5 Ocak 2012 Perşembe

yeniden başlamaca

önce baştan başlamak gerek tabi. salıyı çarşambaya bağlayan gece saçma sapatık rüyalarımdan birini gördüm yine. güöya benim artık tam hayalimdeki gibi bir çalışma odam; dolayısıyla da kocaman bir gömme kitaplığım ve taş duvarlarım varmış. ayrıyetten de artık her insan 1 kitapmış. garip ama öyleymiş yani, rüya işte. bütün insanların, yani bütün kitapların olduğu da bir kitapçı varmış bir de. ama bir görseniz; ucu da bucağı da yok. yerler göğe kadar duvarlar sonsuza kadar kitaplarla doluymuş böyle. ben de oraya gidip fellik fellik alper'in kitabını arıyormuşum. yani uyanmadan önce bulabildim mi hatırlamıyorum ama baya bir aradım ve bulduysam da hatırlamıyorum. sonra sabah okula gittim. merve'yle birlikte bu konunun içimde nasıl da bir saplantı halini aldığından filan bahsettik. psikoloji ile mantık dersleri arasında da gazetemizi alıp okulun yanındaki kafelerden birine tatlı bir şeyler yemeye gittik. bir şeyden dolayı interneti açmamız gerekmişti. ben de merve'ye mik'i gösterdim. hadi elim değmişkene bir de pisliği gösterivereyim dedim ama bir baktım görünmüyor. normalde baş harfini arama kutucuğuna yazar yazmaz arkadaşım bile olmamasına rağmen çıkıverir hemen fırt diye. hesabını dondurmasının 2 anlamı olabilir; ya ayrıldılar ya da mik'i de aldatıyor ve yakalanmamak için hesabını dondurdu. ben tabi hemen içimden kurdum o sırada da ilayda online'dı hemen ona yazıverdim "ahaa hesabını dondurmuuşş!" diye. sonra aniden bilgisayarın şarjı bitti kapandı. ardından bir baktım ilayda arıyor. neyse işte kekeleye kekeleye "sue-ella, hesabını dondurmamış ama o kızla fotoğrafını profil resmi yaptığından seni engellemiş sanırım.." dedi. sonrası da tabi ki günün sonuna kadar yatakta ağlayarak geçti. 

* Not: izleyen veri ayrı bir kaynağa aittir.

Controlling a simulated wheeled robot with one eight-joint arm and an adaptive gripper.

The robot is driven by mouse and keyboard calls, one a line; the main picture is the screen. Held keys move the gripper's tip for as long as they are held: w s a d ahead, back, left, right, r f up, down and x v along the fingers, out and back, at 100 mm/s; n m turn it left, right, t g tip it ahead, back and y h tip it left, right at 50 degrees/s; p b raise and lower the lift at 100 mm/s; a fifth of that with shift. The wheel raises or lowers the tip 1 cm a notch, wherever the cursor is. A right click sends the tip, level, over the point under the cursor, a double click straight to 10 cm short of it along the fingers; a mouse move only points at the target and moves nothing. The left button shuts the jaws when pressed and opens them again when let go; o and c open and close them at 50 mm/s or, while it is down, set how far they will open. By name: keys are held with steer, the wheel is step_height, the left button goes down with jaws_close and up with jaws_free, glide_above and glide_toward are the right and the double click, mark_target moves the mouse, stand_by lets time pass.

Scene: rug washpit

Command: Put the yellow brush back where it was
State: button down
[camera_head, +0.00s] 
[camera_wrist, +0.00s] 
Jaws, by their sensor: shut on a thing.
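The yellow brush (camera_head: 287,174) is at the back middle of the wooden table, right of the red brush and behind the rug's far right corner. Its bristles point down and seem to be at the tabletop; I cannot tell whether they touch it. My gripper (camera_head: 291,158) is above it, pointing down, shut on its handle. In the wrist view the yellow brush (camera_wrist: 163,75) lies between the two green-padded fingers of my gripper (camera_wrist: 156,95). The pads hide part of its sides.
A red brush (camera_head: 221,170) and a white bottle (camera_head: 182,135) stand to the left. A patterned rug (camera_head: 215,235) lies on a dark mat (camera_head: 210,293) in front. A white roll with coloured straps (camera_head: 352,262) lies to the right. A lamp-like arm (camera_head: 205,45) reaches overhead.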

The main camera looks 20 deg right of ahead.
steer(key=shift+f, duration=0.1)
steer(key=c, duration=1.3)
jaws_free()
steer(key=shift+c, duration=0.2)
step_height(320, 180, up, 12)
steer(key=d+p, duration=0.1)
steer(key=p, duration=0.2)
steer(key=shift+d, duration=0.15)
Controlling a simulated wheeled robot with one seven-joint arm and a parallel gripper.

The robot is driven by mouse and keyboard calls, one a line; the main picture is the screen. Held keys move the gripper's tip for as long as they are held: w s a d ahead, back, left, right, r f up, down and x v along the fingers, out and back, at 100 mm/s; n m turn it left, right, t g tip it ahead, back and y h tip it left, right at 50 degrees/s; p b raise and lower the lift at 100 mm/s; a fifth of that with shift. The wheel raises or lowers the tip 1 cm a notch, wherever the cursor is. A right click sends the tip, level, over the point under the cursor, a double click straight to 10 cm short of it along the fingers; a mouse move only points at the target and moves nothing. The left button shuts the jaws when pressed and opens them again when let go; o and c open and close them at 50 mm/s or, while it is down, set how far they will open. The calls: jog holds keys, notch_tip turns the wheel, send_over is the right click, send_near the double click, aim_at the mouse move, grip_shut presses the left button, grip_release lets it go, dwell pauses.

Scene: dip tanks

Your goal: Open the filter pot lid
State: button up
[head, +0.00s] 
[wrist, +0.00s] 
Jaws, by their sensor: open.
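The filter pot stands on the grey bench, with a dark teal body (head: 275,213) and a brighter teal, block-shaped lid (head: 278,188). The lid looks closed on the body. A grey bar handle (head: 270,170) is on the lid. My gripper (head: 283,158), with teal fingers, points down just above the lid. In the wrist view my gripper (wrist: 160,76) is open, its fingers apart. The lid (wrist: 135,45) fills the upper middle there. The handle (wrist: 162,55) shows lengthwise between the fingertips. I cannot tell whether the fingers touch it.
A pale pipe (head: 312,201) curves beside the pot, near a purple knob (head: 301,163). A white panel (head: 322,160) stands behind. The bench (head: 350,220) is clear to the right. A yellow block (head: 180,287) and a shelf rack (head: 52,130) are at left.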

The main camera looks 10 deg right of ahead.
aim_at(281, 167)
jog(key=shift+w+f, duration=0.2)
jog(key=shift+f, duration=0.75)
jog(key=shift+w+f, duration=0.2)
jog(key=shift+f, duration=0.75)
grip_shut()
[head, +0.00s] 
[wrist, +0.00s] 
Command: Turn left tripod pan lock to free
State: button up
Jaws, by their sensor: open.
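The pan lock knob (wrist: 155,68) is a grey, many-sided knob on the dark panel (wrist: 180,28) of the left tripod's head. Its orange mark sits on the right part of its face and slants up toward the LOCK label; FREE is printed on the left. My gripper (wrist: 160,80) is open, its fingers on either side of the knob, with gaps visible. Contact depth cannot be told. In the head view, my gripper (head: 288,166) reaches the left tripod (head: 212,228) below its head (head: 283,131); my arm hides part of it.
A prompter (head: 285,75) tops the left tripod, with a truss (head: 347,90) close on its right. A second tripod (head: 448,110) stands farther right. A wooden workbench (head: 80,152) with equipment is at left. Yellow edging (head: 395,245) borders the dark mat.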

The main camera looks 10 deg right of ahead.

hayır yani neye ağlayayım onu bilemedim. 3 sene birlikteydik ve ben bir kere koydurtamadım o resimlerden birisini onun  o lanet profiline. üstelik resmen pisliğin teki ama mutlu. ben de hem suçsuz hem mutsuz. o ben daha onun hayatındayken her şeyi yok sayıp birini bulabildi; ben onun bütün yaptıklarına rağmen hâlâ hayatıma girmek için çabalayan insanları onunla kıyaslayıp beğenmemezlik yapıyorum. ayrıca beni resmen görmeyeyim diye engellemiş. çünkü biliyor ki gördüğümde üzüntümden geberirim. resmen bok gibi bir his. dahası, KIZI RESSMEN SEVİYOR!! sevmese yapmazdı çünkü hayatta. kız yollu olsa ve sırf piçlik için çıktığını bilsem canım bu kadar yanmazdı ama evet, resmen seviyor.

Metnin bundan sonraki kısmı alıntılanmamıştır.